A president who brushes off a parking lot fender-bender to inquire how the driver is doing in school.
An uncommon woman from small-town stock whose authenticity is the coin of her authority.
A first-generation college student who identifies with the women who sought advanced education at the Third State Normal School that founding fall of 1869.
A servant-leader whose sunny disposition and steely resolve are unleashing hope on a campus impacted by fewer high school graduates, student debt and reduced state funding.
“Destiny has brought Robbyn Renee Wacker to St. Cloud State University as your president,” keynote speaker Faye Hummel told an inauguration audience Oct. 15 at Ritsche Auditorium, Stewart Hall.
“She is the right person at the right time,” said Hummel, a University of Northern Colorado mentor and colleague of Wacker’s.
On a day proclaimed in her honor by Gov. Mark Dayton, Wacker took an oath of office to inspire more than 13,400 students, to build relationships with businesses and schools, to help the 150-year-old university innovate, to be its 24th president, to be its first female chief executive.

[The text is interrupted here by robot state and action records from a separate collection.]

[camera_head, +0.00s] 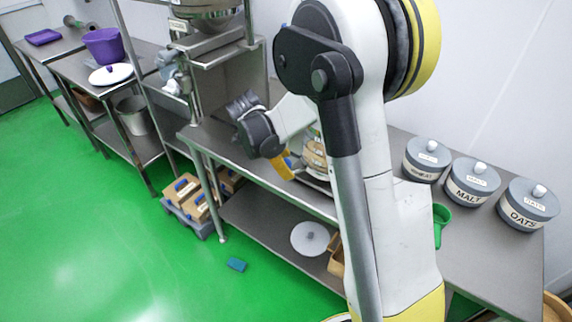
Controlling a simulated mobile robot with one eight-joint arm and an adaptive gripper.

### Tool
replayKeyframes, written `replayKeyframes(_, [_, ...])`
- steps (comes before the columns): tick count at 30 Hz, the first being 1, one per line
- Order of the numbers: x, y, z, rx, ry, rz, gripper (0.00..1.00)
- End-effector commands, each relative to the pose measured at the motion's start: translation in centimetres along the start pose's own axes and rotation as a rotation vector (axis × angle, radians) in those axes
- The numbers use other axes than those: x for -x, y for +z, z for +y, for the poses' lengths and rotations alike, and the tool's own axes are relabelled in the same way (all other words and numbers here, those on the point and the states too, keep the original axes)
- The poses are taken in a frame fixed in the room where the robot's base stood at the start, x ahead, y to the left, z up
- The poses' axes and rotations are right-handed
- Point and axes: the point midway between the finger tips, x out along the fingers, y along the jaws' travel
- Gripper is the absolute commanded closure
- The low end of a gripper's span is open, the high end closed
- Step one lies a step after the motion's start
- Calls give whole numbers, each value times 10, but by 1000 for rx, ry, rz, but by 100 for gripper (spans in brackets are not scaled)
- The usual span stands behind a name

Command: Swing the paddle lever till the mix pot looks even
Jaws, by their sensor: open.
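The mix pot (314,155) looks like a clear vessel with brownish and pale bands inside. It stands on the steel bench, partly hidden behind my arm. A yellow-orange piece (283,166) shows at its left side; I cannot tell whether it is the paddle lever. My gripper (240,103) is the small dark end of my arm, up and to the left of the pot. It is open and apart from the pot, and I see nothing held in it. Its fingers are too small to make out well.
Lidded tubs marked MALT (472,185) and OATS (526,212), and a third tub (426,160), stand on the bench's right part. A green scoop (440,218) lies near them. A steel machine (205,45) stands left.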

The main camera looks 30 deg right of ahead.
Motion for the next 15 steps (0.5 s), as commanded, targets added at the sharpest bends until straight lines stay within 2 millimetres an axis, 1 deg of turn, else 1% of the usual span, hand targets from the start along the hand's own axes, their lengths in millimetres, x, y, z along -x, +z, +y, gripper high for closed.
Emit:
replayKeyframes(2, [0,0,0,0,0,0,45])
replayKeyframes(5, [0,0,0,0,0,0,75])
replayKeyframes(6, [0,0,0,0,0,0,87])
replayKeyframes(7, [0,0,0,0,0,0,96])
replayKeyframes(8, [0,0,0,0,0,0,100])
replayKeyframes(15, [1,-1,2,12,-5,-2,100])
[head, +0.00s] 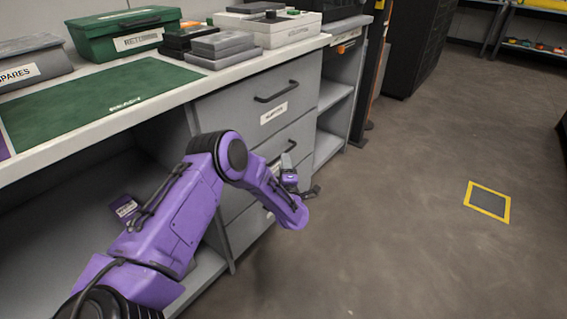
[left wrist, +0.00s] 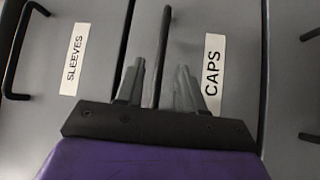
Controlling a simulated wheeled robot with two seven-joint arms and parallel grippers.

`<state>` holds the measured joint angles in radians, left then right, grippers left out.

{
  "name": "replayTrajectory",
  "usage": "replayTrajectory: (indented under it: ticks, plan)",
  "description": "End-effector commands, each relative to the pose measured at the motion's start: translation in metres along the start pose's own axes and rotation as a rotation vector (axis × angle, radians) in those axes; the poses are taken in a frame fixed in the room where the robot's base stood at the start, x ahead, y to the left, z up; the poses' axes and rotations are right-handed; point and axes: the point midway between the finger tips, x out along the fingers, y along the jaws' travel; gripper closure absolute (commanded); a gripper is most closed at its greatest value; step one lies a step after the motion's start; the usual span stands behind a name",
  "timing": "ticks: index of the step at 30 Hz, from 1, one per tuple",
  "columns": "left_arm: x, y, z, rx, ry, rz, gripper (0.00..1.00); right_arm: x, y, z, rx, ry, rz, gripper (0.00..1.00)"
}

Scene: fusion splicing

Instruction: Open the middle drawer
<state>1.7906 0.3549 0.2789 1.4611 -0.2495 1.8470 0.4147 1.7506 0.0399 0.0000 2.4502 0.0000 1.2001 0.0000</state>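The grey drawer unit has a middle drawer (head: 293,136) below the top drawer (head: 245,105); its front looks flush with the others. In the left wrist view the picture is turned, and the middle drawer's label (left wrist: 213,65) reads CAPS. Its dark bar handle (left wrist: 164,35) runs between my left gripper's fingers (left wrist: 160,80). The fingers are apart, one on each side of the bar, with visible gaps. In the head view my left gripper (head: 298,182) is at the drawer fronts, and my purple arm hides part of them. My right gripper is not in view.
The top drawer, labelled SLEEVES (left wrist: 75,58), has its own handle (left wrist: 12,50). Another handle (left wrist: 312,136) shows at the right edge of the wrist view. A worktop (head: 150,98) with boxes overhangs the drawers. Open shelves (head: 333,95) stand beside them. The floor (head: 400,210) in front is clear.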

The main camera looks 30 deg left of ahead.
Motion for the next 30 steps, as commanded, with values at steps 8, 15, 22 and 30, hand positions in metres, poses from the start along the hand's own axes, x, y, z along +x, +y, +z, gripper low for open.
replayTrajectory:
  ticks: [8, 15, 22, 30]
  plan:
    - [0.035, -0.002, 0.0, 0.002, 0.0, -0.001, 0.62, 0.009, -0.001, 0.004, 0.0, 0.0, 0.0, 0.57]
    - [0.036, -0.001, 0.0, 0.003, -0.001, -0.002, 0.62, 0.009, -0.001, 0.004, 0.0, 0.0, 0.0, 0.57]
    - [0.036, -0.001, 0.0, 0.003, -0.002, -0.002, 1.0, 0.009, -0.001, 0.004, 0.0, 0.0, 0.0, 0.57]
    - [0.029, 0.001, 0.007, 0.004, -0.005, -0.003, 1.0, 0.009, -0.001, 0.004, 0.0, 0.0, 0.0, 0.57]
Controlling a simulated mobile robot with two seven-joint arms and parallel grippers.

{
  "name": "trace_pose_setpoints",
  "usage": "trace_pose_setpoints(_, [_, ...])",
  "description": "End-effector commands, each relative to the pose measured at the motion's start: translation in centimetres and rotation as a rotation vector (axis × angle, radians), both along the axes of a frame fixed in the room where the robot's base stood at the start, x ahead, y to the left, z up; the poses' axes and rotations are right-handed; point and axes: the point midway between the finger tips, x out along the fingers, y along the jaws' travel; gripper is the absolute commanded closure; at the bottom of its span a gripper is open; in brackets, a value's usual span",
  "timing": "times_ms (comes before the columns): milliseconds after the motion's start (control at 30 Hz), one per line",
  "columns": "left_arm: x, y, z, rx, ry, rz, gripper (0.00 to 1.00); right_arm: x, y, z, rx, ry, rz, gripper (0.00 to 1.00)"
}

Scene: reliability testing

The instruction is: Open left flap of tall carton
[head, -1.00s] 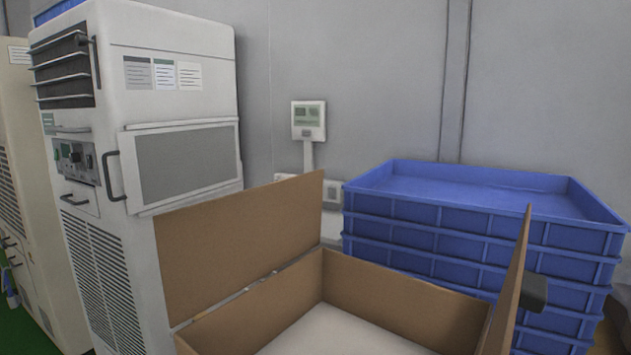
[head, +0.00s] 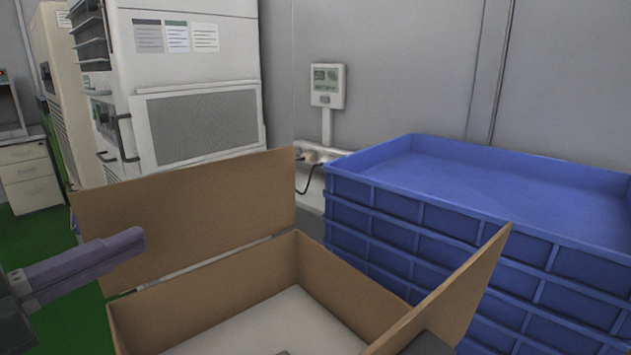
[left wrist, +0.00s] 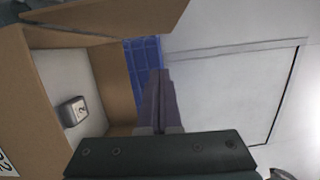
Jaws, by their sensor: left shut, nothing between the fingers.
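The tall brown carton (head: 340,300) stands open at the bottom of the head view, and its walls also show in the left wrist view (left wrist: 115,85). Its left flap (head: 190,205) stands up along the left edge, and its right flap (head: 455,295) is raised and leans outward. My left gripper (head: 140,240) is shut and empty, its fingertips in front of the left flap in the picture; contact cannot be told. Its closed fingers also show in the left wrist view (left wrist: 157,85). A dark block at the bottom edge may be part of my right arm; no right fingers are distinguishable.
Stacked blue crates (head: 400,225) stand close behind and right of the carton. A white cabinet machine (head: 200,125) stands behind the left flap. A small grey device (left wrist: 73,110) lies inside the carton. Green floor (head: 85,315) shows at left.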

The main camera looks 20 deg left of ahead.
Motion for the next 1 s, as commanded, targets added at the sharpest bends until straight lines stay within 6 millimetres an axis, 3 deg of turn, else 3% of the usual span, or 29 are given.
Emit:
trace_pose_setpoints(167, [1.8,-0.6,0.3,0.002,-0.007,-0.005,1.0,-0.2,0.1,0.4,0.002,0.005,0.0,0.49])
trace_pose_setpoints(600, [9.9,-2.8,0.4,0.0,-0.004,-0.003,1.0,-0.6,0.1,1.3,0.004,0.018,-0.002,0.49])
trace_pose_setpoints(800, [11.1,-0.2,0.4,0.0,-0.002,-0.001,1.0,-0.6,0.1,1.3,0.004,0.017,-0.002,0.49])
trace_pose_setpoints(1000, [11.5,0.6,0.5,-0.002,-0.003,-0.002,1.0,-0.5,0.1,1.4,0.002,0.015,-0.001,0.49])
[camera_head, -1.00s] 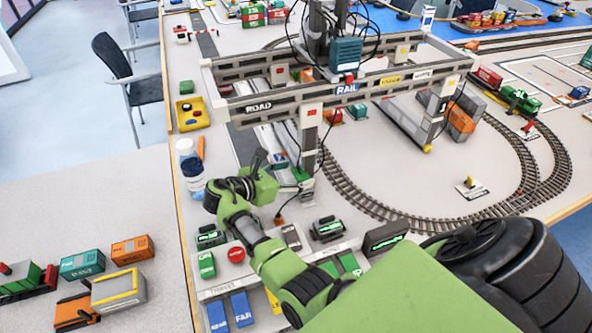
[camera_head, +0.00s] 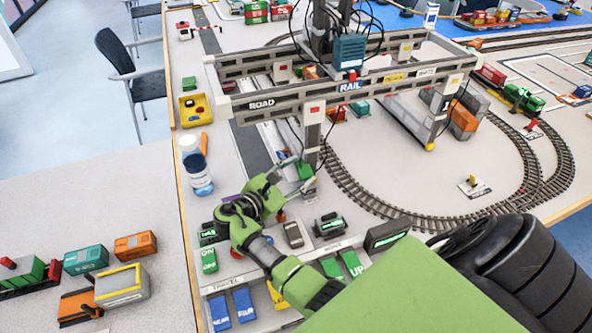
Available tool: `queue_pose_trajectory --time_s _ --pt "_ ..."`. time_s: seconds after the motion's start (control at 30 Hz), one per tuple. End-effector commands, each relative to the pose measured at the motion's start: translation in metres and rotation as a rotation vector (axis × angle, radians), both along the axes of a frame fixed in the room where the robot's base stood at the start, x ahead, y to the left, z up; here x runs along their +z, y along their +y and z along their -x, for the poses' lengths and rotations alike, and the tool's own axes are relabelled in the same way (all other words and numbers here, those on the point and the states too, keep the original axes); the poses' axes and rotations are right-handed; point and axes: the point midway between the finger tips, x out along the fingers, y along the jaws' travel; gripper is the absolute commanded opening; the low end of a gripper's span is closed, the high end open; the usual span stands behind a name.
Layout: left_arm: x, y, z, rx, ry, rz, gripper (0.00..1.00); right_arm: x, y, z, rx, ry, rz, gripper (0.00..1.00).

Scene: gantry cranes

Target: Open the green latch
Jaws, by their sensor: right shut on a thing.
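A small green piece (camera_head: 305,170), which looks like the green latch, sits at the foot of the near gantry leg, partly behind my fingers. My right gripper (camera_head: 296,176) reaches in from the lower right, with its thin grey fingers at this green piece. The fingers are shut on it, though their exact contact is too small to see clearly. My left gripper is not in view.
The gantry crane (camera_head: 312,135) with ROAD and RAIL signs stands over the fingers, with loose black cables. A control panel (camera_head: 225,283) with coloured buttons lies below my arm. A bottle (camera_head: 197,172) stands left; curved track (camera_head: 350,195) runs right.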

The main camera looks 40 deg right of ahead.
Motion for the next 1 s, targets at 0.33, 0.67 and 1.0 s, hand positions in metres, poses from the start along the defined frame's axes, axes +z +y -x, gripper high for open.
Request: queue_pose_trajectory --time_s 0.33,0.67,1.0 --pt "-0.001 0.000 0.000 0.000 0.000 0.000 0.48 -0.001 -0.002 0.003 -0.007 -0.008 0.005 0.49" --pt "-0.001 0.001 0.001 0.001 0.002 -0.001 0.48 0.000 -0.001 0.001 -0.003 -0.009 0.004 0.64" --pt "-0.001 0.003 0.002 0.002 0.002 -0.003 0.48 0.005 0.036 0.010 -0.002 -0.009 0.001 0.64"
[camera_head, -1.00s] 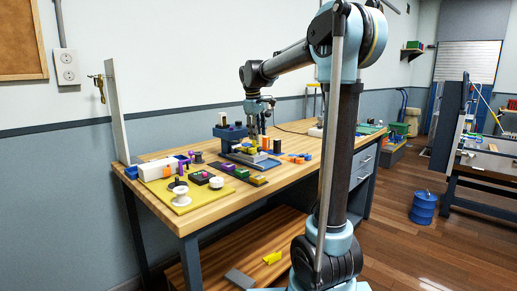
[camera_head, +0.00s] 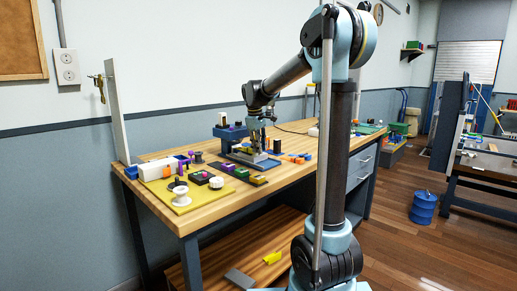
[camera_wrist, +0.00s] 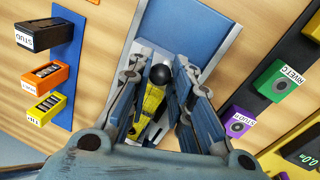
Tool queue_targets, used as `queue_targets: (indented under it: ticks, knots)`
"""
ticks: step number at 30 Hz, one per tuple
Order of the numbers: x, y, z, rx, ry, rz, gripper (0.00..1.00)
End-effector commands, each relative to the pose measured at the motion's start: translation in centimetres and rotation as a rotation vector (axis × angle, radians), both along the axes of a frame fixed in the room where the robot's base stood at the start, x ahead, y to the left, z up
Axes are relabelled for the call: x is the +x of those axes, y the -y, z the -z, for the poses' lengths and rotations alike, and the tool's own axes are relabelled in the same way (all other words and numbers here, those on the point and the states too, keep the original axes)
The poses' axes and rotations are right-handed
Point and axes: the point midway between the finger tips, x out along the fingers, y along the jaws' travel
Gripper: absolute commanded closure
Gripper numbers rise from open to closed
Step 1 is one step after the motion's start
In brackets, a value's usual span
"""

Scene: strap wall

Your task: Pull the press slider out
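The press (camera_head: 230,132) is a blue frame with a black-and-white top, standing on the bench. A grey plate (camera_head: 252,159) on a blue base lies in front of it. I take this for the slider; it also shows in the wrist view as a grey slab (camera_wrist: 150,58) on the blue base. A yellow part (camera_wrist: 152,103) with a black ball knob (camera_wrist: 161,75) stands over the slab. My gripper (camera_head: 258,146) is low over the plate. In the wrist view its fingers (camera_wrist: 158,100) are apart, one on each side of the yellow part. Contact is unclear.
Labelled black, orange and yellow blocks (camera_wrist: 49,76) stand left in the wrist view; green (camera_wrist: 279,82) and purple (camera_wrist: 239,122) blocks stand right. A yellow board (camera_head: 181,205) with spools is at the bench's near end. Bare wood (camera_head: 262,192) lies along the front edge.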

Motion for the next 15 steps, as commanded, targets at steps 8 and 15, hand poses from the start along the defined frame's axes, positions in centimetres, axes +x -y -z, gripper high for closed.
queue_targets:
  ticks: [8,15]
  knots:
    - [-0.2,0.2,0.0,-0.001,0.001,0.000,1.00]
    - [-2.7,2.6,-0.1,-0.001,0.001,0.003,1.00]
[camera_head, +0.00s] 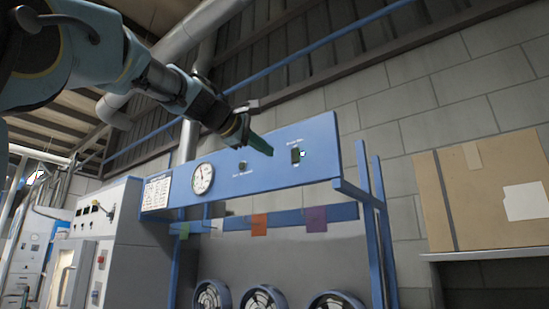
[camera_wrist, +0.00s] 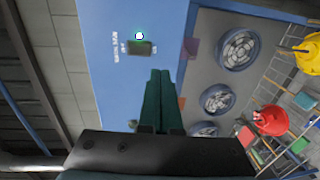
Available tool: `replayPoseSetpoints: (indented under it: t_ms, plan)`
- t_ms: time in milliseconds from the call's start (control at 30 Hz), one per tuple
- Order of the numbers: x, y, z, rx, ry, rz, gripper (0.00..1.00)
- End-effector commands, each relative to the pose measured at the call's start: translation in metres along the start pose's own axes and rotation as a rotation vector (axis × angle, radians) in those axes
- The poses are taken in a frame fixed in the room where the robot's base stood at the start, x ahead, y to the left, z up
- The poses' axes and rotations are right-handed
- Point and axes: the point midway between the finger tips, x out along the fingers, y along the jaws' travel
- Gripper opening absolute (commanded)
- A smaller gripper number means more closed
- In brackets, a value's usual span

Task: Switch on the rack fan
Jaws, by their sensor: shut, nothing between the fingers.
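The blue panel (camera_head: 318,135) of the rack carries a small dark switch (camera_head: 297,157) near its right end, with lettering above it too small to read. In the wrist view the fingertips (camera_wrist: 160,73) lie close below and right of the switch. I cannot tell whether they touch the panel.
A gauge (camera_head: 202,178) and a small knob (camera_head: 243,166) sit farther left on the panel. Several coloured tags hang below, above round fans (camera_head: 262,299). A cardboard box (camera_head: 480,195) stands on a shelf at right. Red (camera_wrist: 272,120) and yellow buckets show in the wrist view.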

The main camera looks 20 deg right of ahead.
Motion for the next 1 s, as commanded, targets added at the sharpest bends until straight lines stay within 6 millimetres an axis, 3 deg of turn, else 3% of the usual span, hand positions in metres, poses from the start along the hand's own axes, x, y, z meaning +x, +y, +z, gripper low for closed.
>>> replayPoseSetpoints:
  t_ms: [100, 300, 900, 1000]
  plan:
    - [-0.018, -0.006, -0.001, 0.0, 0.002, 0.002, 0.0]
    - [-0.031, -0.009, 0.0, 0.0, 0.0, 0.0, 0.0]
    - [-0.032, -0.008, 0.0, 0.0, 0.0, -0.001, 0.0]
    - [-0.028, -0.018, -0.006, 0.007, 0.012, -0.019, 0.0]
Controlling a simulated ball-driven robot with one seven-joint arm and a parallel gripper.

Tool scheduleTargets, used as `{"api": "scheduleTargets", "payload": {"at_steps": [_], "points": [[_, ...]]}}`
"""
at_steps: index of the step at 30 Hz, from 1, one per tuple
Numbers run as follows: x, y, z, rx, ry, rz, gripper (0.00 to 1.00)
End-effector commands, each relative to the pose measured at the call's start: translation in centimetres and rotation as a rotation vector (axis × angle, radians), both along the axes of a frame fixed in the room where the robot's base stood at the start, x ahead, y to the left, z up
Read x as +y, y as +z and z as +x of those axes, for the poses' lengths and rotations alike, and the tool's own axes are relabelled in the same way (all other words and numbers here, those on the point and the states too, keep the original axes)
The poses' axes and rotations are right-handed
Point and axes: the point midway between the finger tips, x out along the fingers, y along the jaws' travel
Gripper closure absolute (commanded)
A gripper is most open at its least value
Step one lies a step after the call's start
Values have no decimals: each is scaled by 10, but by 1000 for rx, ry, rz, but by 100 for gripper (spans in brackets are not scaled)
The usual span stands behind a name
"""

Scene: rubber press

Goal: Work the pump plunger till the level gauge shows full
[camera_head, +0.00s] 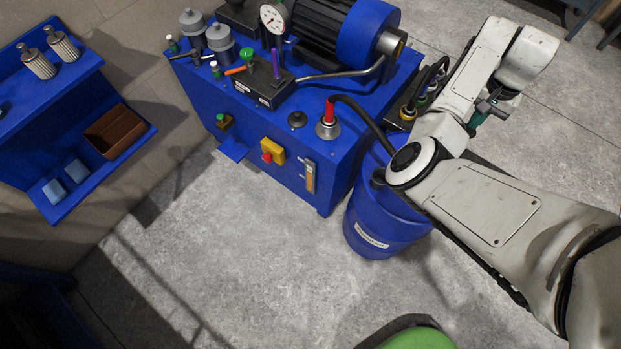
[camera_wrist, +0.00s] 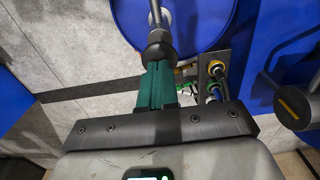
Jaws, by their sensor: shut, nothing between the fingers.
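The pump plunger's round black knob (camera_wrist: 158,50) on a bright metal rod shows in the wrist view, over the blue drum (camera_wrist: 205,20). My gripper's green fingers (camera_wrist: 157,82) are shut and empty, with their tips close to the knob. I cannot tell whether they touch it. In the head view the blue drum (camera_head: 362,236) stands right of the blue power unit, and my arm hides much of its top. My gripper (camera_head: 476,120) is small and partly hidden there. The level gauge (camera_head: 310,177) is an upright strip with amber in it on the unit's front; its exact level is too small to read.
A black hose runs from the red filler fitting (camera_head: 329,112) toward the drum. Coloured couplings (camera_wrist: 213,86) and the motor shaft (camera_wrist: 295,106) lie right of my fingers. A blue shelf with a brown bin (camera_head: 113,132) stands left.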

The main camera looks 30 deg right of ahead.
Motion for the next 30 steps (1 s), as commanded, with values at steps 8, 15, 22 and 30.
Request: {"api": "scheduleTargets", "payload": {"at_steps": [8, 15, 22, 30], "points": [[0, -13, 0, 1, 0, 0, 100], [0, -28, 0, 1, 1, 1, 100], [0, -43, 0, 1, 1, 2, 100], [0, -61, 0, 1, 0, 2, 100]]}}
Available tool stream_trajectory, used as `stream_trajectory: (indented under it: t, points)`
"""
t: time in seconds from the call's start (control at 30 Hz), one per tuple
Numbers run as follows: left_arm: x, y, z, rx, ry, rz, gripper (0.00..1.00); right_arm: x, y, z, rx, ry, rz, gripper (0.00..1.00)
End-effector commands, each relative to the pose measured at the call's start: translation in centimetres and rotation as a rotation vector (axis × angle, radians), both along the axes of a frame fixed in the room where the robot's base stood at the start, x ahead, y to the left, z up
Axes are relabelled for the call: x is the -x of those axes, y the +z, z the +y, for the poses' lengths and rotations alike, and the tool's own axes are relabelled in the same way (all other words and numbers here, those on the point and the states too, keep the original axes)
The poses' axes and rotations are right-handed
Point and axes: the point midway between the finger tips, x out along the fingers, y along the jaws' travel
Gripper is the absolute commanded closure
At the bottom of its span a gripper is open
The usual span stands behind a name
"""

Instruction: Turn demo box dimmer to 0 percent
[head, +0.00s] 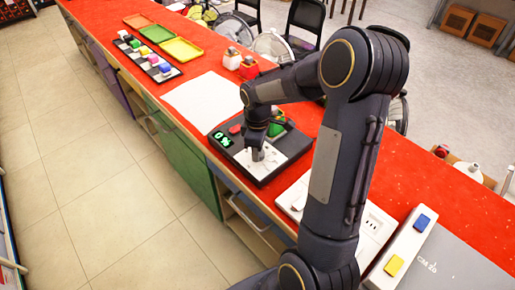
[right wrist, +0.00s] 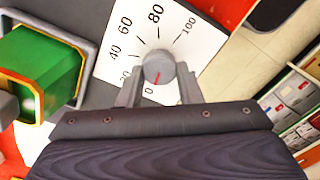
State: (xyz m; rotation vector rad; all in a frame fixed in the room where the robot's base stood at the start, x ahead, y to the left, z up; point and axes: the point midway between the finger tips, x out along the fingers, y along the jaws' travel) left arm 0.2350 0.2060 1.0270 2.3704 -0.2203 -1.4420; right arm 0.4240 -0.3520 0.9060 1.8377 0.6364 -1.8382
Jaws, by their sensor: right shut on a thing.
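The demo box (head: 262,180) is a black box on the red counter, with a lit green display (head: 222,139) that appears to read 0%. Its white dial plate (right wrist: 198,38) carries marks up to 100. The grey dimmer knob (right wrist: 158,64) stands on this plate, and its red pointer line points down toward the 0 mark. My right gripper (head: 258,154) reaches down onto the dial plate. In the right wrist view its two fingers are shut on the knob, one on each side. In the head view the gripper hides most of the knob. My left gripper is not in view.
A green block-like part in a grey frame (right wrist: 40,75) stands beside the dial plate. A white sheet (head: 203,101), coloured trays (head: 180,49) and a rack of coloured blocks (head: 150,58) lie farther along the red counter. A white switch panel (head: 403,245) lies nearer.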

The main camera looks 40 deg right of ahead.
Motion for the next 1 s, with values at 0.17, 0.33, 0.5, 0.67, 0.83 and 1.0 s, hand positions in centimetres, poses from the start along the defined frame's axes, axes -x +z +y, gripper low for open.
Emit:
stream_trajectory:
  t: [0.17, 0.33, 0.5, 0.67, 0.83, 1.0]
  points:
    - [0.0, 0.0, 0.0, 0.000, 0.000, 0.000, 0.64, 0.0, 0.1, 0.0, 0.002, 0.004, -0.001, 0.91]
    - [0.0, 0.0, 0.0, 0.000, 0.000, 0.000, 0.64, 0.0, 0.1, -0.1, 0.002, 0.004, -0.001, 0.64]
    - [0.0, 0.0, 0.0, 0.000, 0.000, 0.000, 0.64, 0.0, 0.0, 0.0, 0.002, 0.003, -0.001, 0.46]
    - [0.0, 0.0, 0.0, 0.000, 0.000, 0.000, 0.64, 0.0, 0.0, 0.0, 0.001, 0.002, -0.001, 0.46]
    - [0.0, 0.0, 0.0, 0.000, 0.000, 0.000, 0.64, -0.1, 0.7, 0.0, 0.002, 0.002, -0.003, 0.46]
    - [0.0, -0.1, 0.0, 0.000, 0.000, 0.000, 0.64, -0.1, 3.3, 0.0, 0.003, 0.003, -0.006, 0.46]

“I am here today to assure you President Wacker’s presentation of self — the behaviors and actions she reveals in public life — are congruent with who she is in her private life, in her private moments,” Hummel said. “I have a deep respect and regard for President Wacker, for her authenticity, her consistency of self, in everyday life.”
Said Hummel: “What you see is who she is.”
A Colorado native from a modest background, Wacker worked her way through school. She knows first-hand that gnawing anxiety about where next semester’s tuition will come from. She recalls the obstacles that can threaten degree-completion.
So, when a student clipped the fender of her car, she quickly determined he was struggling and got him an appointment two hours later with an associate vice president and a staff member.
“Her emotional intelligence is robust, as evidenced by her genuine care and concern for others, her authentic interpersonal engagement and communication,” Hummel said. “She is down-to-earth, what my mother would call common. Common, in the sense she doesn’t use her place and privilege, her position or power, to elevate or distance herself from others.”
“She acknowledges everyone. She reaches out in all directions: Up, down, right or left.”
Hummel praised Wacker’s open-mindedness, optimism and curiosity, virtues that echoed through the president’s remarks.
“How can we restructure ourselves to better serve a student population that zig-zags in and out of school and the workforce?” said Wacker. “How can we structure ourselves to create new avenues for innovation and tech-transfer in partnerships with business, industry and the nonprofit sector?”
“To our students, I am counting on you to be courageous and resilient in the pursuit of finding your passion, now and in the future,” Wacker said. “Be dogged. Be persistent in achieving your goals. Do not let your circumstances hold you back and surround yourself with people who will support you.”
Said Wacker: “To our faculty and staff, I am counting on you to join me in taking risks, to unleash your inner innovative spirit, to actively shape this institution.”